No football fan will ever view what happens at their club with the cold, analytical, emotionless approach of a Vulcan. It’s a game in which we emotionally invest. It’s not like going to the pictures, the theatre or watching a band live.  I really enjoyed the last Avengers film, but at no point did I stand up and start shouting ‘Fuck off Thanos’, begin screaming at Spider-Man to ‘get stuck in, you webbed fuck’, or appealingly yelled ‘Come on Avengers, these are shite’.

Football moves people in ways that other mediums of entertainment can only dream of. It can leave you elated, despondent, drained. And all that can happen in just a few minutes. And it stays with you too. The result can taint a weekend or put a skip in your step for days to come.

Set against all of that, it is unsurprising that rationality is such a rare quality. And for us Blues, this has been accentuated by events in recent years.

The post-Moyes-era has been a difficult one to navigate. In the space of just a few seasons we have been exposed to both ends of the financial spectrum (from the skint era of the Kenwright’s twilight in control to the bountiful times of Moshiri), an array of football styles that could not be further removed from each other and, even by Everton’s standards, false dawns by the hatful.

With so much upheaval, it’s unsurprising that our critical reasoning might be considerably  askew. This is particularly the case because prior to this period of turmoil, we had enjoyed a decade of relative stability under Moyes. It was a time when we knew the finances were tight, when we knew the football would lack glamour, when expectations were only raised increment by increment.

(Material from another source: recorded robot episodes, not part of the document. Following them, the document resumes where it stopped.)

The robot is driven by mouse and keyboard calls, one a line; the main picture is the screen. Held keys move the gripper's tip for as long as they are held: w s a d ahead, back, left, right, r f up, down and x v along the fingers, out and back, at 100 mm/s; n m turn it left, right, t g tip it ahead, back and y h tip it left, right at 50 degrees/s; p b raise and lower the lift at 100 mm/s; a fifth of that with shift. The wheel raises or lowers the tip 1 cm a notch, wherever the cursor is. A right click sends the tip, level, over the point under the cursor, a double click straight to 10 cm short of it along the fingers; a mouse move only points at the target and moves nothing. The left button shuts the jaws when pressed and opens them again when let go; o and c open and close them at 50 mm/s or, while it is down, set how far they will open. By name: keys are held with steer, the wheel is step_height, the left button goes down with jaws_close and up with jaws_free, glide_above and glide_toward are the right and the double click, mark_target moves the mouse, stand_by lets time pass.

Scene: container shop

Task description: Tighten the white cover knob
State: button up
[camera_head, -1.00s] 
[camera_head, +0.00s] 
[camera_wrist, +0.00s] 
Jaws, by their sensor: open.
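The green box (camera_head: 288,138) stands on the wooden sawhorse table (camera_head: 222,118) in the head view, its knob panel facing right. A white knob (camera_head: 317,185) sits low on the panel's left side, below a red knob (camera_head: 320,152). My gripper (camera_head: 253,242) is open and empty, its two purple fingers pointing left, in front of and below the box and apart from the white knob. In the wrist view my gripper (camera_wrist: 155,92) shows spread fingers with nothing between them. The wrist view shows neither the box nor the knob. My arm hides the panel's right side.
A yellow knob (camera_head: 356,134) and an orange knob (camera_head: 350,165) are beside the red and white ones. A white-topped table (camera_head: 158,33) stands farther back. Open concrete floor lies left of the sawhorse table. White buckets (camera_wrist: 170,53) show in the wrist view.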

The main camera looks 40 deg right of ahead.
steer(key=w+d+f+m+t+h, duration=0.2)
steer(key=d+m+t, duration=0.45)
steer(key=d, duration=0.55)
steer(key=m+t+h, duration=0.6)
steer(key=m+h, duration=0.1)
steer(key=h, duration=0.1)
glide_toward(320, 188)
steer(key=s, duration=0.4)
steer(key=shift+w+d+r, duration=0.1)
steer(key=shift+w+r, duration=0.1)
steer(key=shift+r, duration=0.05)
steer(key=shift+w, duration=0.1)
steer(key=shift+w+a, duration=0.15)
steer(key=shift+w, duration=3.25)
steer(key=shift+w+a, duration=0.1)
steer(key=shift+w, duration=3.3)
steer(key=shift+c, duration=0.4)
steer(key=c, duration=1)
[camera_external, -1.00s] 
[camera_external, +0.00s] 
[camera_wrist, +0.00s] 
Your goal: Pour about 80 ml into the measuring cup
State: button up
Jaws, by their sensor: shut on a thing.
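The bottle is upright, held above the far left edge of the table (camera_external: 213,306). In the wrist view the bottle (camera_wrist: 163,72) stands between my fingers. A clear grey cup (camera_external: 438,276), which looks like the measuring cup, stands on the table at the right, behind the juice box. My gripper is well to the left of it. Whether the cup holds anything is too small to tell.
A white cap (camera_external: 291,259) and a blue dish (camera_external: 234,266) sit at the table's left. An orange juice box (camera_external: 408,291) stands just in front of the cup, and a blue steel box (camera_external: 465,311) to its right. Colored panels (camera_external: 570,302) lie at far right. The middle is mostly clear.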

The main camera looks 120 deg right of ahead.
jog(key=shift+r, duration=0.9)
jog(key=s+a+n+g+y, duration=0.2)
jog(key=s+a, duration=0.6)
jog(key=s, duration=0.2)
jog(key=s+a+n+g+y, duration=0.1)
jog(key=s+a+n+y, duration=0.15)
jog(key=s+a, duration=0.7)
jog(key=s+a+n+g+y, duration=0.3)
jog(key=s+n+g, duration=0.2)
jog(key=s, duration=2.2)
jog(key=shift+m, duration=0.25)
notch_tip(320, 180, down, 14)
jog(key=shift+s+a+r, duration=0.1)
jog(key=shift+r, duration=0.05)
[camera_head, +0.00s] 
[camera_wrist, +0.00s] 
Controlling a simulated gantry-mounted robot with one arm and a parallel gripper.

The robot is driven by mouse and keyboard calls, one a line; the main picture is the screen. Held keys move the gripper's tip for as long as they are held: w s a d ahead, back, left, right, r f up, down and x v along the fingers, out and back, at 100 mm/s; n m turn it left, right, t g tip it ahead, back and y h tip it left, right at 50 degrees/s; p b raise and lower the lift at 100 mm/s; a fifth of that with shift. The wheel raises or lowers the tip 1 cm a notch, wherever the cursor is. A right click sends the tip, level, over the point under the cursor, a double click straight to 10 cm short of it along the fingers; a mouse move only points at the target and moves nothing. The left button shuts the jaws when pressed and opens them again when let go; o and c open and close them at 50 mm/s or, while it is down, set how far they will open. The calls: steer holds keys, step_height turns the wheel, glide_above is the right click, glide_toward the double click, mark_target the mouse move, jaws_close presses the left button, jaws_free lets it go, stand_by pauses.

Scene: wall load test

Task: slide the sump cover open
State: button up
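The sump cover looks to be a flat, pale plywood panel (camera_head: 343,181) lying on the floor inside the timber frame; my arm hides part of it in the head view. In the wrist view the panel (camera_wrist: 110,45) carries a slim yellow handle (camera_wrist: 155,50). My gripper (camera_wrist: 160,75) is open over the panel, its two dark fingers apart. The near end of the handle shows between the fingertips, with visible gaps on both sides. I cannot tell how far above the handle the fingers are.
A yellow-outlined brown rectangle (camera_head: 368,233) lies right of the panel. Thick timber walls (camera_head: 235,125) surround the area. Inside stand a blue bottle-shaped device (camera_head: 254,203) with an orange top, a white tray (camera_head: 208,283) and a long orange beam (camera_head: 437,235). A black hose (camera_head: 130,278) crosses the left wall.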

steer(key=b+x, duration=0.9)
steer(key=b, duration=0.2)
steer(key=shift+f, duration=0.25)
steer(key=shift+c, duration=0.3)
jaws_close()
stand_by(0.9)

And then followed a period of ups and downs that would have unsettled most fans, let alone a

group emerging from the comfort of certainty and whom seem to have a propensity to bounce erratically around the emotional spectrum anyway.

But although understandable, our current state of irrationality isn’t helping.  After the recent draw against Huddersfield a tiny minority were out on social media calling for Silva to be sacked. That’s a brand new manager, who had enjoyed just four games in charge, who had spent the summer clearing out the dross of the previous couple of regimes, who had only benefited from a short pre season and who had yet to bring most of his recent acquisitions into the side.

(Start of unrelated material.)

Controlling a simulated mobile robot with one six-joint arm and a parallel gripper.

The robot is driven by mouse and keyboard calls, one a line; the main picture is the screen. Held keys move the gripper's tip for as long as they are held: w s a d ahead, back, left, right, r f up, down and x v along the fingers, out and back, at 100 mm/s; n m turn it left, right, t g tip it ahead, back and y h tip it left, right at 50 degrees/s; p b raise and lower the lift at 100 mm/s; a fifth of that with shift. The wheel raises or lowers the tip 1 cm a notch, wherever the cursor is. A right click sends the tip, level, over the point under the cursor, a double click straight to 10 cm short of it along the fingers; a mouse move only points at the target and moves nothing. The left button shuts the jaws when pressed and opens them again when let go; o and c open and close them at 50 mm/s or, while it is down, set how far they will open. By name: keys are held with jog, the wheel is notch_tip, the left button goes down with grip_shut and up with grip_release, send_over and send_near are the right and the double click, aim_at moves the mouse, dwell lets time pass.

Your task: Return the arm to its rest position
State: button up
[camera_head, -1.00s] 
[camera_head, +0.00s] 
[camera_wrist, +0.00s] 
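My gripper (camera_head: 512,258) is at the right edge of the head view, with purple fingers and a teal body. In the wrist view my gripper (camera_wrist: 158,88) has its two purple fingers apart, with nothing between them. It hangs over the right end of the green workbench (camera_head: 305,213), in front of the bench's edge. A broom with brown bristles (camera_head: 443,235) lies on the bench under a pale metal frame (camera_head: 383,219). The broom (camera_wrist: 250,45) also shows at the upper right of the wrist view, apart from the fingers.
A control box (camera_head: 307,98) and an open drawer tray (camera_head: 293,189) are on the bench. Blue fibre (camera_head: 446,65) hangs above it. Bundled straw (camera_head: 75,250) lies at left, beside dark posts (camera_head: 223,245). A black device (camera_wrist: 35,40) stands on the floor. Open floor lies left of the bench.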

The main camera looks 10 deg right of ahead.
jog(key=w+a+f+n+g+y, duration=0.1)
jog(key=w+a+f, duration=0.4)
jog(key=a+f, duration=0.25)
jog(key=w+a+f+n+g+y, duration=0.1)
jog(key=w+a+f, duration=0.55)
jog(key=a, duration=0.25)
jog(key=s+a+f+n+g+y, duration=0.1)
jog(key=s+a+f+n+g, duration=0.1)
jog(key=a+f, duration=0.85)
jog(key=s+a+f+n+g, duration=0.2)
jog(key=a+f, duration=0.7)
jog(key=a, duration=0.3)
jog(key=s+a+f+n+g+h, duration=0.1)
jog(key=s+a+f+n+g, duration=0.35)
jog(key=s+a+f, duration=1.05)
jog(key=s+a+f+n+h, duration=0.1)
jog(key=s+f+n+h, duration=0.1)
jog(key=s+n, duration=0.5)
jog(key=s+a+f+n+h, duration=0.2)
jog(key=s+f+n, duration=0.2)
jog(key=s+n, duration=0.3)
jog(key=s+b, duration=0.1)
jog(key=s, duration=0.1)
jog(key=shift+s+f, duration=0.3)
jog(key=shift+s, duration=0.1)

Those calling for his head might be on the unhinged fringes, but they remain representative of a an irrational tendency that is evident elsewhere and which can quickly spread through the fanbase, like a dose of the wildies.

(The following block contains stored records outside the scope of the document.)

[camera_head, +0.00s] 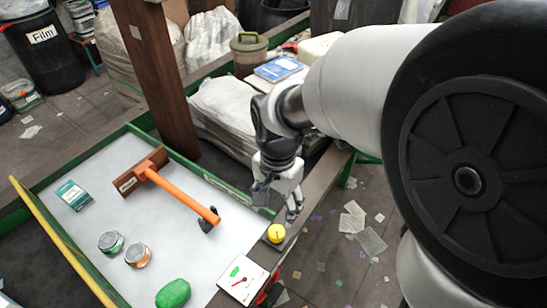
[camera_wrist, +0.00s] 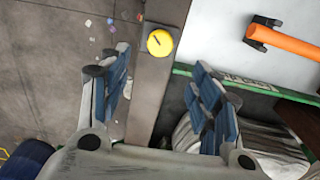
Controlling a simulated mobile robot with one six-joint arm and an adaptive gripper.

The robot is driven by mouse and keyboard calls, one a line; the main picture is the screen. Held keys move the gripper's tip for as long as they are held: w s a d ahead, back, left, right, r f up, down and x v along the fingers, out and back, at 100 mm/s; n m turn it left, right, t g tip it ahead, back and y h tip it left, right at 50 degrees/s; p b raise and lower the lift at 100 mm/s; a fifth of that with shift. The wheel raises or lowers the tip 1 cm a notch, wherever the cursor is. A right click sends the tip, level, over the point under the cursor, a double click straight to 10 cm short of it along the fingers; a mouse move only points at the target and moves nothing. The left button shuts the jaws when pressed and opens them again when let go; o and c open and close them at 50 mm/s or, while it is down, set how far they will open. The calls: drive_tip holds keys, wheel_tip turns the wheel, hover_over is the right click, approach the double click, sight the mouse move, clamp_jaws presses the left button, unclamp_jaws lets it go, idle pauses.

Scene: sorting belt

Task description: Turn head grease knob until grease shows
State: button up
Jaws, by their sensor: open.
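A round yellow knob (camera_head: 276,233) with a dark mark on top sits on the dark frame rail at the belt's right end. In the wrist view the knob (camera_wrist: 160,42) lies ahead of the fingertips, between their lines and nearer the left finger. My gripper (camera_head: 280,203) is open and empty, close above and behind the knob in the head view. In the wrist view its blue-padded fingers (camera_wrist: 165,85) stand wide apart and do not touch the knob. I see no grease around the knob. A white gauge plate (camera_head: 243,279) with a red needle and green patch lies below it.
The pale belt (camera_head: 90,222) carries an orange-handled tool (camera_head: 180,195), two small jars (camera_head: 137,255), a green lump (camera_head: 173,294) and a teal packet (camera_head: 73,195). Green rails edge it. A brown post (camera_head: 160,75) and white sacks (camera_head: 222,115) stand behind.

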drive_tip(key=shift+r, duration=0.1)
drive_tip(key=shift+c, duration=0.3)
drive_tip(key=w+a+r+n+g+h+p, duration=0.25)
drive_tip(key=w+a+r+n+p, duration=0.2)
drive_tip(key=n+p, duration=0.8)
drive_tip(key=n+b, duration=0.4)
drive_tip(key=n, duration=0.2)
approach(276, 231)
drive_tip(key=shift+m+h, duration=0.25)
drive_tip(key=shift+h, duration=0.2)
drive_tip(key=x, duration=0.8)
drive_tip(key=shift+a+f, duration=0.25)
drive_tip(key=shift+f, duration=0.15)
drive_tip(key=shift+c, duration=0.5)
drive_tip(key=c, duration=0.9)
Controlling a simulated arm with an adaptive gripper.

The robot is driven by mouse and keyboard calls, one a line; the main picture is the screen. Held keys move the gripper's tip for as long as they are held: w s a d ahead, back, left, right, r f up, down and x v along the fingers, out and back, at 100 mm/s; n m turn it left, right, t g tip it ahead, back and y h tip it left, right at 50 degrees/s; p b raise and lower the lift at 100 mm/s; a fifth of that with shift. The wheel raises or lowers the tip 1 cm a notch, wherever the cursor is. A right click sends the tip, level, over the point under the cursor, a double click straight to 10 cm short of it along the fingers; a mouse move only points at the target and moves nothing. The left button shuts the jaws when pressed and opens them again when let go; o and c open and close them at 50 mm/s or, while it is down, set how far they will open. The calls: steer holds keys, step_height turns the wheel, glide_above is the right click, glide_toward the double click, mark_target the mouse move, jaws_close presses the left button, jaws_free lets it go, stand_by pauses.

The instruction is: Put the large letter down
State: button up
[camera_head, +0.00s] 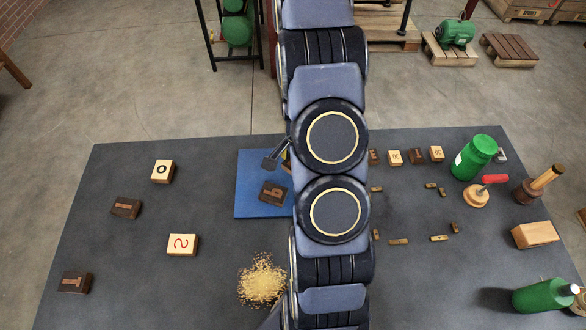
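Large letter blocks lie on the left of the dark table: a light one with a black O (162,171), a dark one with a bar-like letter (126,208), a light one with a red S-like letter (183,245) and a dark one (74,283) at the front left. A dark brown letter block (272,193) is over the blue mat (247,172); I cannot tell whether it touches the mat. My gripper (276,160) is mostly hidden behind my arm; one dark finger part shows just above this block. A pale piece beside the finger is mostly covered. Whether anything is held cannot be seen.
Several small letter blocks (394,158) stand in a row right of my arm, with small brass-coloured pieces (398,242) nearer. A grainy pile (261,281) lies in front.

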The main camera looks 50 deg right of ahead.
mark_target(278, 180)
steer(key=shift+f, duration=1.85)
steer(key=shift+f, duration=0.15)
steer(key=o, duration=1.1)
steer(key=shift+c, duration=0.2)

The problem that Everton face at the moment is that performances like that against Huddersfield will happen again. This is a work in progress. After the shite of Koeman, Walsh and Allardyce, Everton need to rebuild. And rebuilding rarely occurs without faltering steps. Form will dip, pick up and dip again, sides we should beat will take points off us and there will be times when the football of the recent past, hesitancy going forward, weakness in defence, an inability to create, will rear its ugly head.

As emotional fans, when faced with the above our anger will inevitably yearn for expression. But it should be focused on those areas worthy of anger, such as a lack of effort or the wrong attitude. And not, instead, at players having a dip in form, a manager trying to find his feet, a team learning to play in a new way.

Tom Davies encapsulates our current problem. Here is a young player who has been blooded during a difficult period. Although you can feel disappointed in his form, nobody can fault his attitude as he has tried to cement a place in the starting eleven during a time, which, for a young player, must be exceptionally challenging. And yet, Davies has on occasion become a focal point for much of the anger that gets applied to the current squad, a lad who is almost being written off by some before his Everton career has even really begun.

Most fans go to the game for a sense of emotional connection. But that connection comes at a cost. It blurs the mind, muddies the water, makes us unable to think clearly. At its worst, such thinking can sour atmospheres, ruin careers, cause managers to get the sack.

At Everton right now, the overwhelming majority are still feeling the positivity that hangs over from the summer and which has been boosted by a regime change and signs of good football. But we all know how fast that can change. There were boos against Huddersfield, players singled out for abuse, a hint of the sourness that had characterised last season.  For the sake of this latest brave new dawn, we need to take a step back. More than we have for some time, we Evertonians need a dose of rationality.